### What is needed
Scan the records for the string "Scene"; copy each line where it occurs.

### Listed records
════

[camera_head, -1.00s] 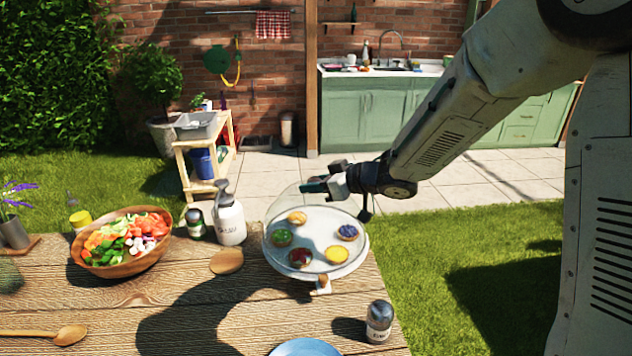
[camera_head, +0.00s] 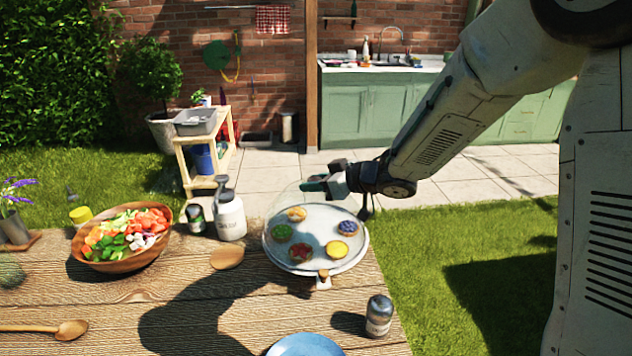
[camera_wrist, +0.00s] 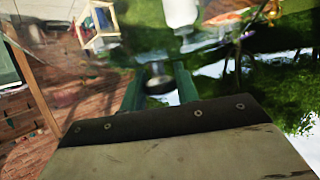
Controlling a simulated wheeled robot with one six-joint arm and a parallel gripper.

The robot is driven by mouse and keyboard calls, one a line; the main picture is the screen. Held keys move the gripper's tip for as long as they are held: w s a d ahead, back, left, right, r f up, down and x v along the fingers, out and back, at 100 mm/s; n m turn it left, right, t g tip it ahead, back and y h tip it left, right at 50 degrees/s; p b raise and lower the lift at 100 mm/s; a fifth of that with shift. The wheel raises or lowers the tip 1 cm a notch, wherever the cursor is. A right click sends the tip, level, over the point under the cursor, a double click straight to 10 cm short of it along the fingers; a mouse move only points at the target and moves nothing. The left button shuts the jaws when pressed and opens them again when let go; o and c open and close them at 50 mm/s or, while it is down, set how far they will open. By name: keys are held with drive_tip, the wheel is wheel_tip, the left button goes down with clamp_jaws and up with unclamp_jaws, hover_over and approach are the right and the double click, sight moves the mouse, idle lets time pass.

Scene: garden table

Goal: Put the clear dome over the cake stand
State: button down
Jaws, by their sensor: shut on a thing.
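The cake stand (camera_head: 277,263) is a pale round plate on the table, with several small fruit tarts (camera_head: 282,231) on it. The clear dome (camera_head: 288,203) shows in the head view as a faint curved outline above the plate and the tarts. My gripper (camera_head: 318,187) is at the dome's top, shut on its knob. In the wrist view the dark round knob (camera_wrist: 158,78) sits between my green fingertips. The dome looks upright and over the stand. Its rim is too faint to tell whether it touches the plate.
A salad bowl (camera_head: 122,262), a white pump bottle (camera_head: 230,218) and a dark-lidded jar (camera_head: 196,220) stand left of the stand. A shaker (camera_head: 379,316) and a blue plate (camera_head: 305,346) are in front. Lawn lies right of the table.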

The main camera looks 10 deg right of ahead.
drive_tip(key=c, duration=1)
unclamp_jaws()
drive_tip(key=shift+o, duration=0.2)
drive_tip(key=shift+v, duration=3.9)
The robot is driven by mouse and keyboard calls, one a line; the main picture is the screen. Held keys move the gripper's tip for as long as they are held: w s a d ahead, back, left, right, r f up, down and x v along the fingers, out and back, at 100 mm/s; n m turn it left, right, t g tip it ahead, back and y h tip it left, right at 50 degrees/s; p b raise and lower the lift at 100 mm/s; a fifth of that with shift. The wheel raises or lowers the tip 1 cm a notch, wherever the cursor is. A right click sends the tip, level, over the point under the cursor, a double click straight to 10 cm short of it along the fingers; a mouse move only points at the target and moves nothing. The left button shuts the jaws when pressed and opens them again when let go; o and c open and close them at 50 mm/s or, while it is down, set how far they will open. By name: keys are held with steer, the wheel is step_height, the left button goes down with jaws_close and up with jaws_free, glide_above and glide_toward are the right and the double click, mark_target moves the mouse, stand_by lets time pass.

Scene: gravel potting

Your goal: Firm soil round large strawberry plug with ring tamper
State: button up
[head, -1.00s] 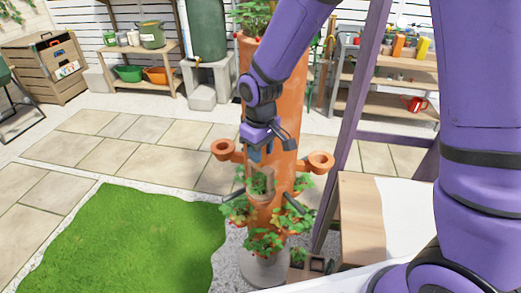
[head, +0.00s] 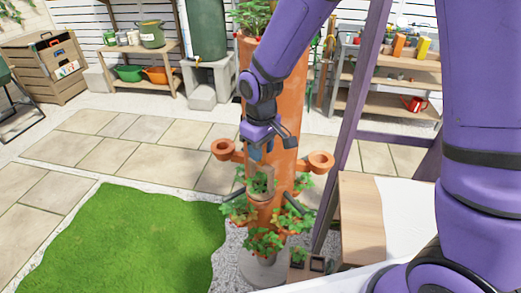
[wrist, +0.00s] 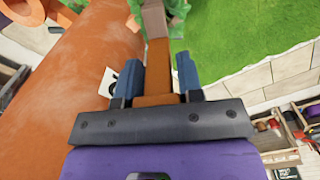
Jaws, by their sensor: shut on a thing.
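My gripper (head: 258,148) is shut on the ring tamper (head: 262,172), just in front of the terracotta planter tower (head: 284,170). In the wrist view, the blue fingers of my gripper (wrist: 158,82) close on the tamper's orange-brown handle (wrist: 158,62). Its grey-brown lower part reaches away over green leaves. A strawberry plug (head: 259,185) shows directly below the tamper in a front pocket of the tower. The ring and the soil are largely hidden, so I cannot tell whether the ring touches the soil.
Empty side pockets (head: 320,162) stick out left and right of the tower. Several planted pockets (head: 264,242) lie lower down. A purple post (head: 350,125) and a wooden bench (head: 360,215) stand to the right. Grass (head: 130,245) and paving to the left are clear.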

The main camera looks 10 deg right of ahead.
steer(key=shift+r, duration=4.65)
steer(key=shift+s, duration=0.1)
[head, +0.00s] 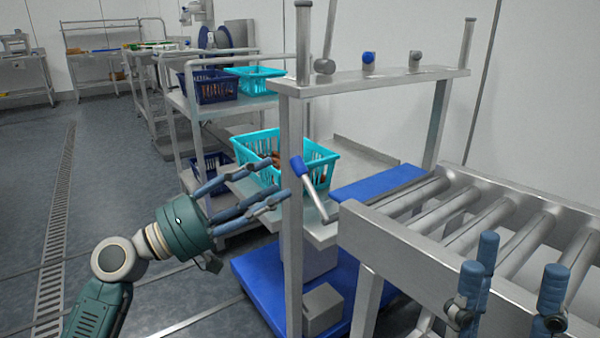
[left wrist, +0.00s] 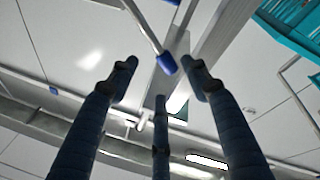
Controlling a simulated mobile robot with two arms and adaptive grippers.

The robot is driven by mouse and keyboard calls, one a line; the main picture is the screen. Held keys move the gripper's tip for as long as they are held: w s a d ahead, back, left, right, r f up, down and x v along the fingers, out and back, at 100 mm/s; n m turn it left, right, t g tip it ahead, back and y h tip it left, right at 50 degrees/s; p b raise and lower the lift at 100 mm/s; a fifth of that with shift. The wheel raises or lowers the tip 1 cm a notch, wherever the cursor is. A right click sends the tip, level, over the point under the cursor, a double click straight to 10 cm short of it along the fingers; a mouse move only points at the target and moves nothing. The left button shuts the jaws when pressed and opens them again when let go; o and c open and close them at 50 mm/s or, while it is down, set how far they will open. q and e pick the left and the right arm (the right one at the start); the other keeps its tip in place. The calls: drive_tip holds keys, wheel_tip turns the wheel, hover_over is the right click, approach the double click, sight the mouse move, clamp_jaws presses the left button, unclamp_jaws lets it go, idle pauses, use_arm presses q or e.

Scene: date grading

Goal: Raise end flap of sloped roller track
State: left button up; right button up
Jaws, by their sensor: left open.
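The sloped roller track (head: 395,244) runs in from the right, with bare metal rollers. A flat blue panel (head: 380,183) lies at its upper end; I cannot tell for sure whether it is the end flap. A metal lever (head: 314,197) with a blue grip (head: 298,166) leans up beside the frame post near the track's end. My left gripper (head: 272,182) is open and empty, its fingertips just left of the post and lever. In the left wrist view the blue grip (left wrist: 167,64) shows beyond and between the spread fingers. My right gripper (head: 520,275) stands fingers up, apart and empty, before the track.
A turquoise basket (head: 256,147) with brown contents sits behind. A shelf cart (head: 178,104) holds more baskets, including a dark blue one (head: 200,91). A blue platform (head: 262,290) lies low. Open floor is at left.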

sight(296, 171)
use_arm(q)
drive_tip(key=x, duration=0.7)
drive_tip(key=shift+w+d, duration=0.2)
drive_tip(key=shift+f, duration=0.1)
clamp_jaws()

════

### The reply
Scene: garden table
Scene: gravel potting
Scene: date grading

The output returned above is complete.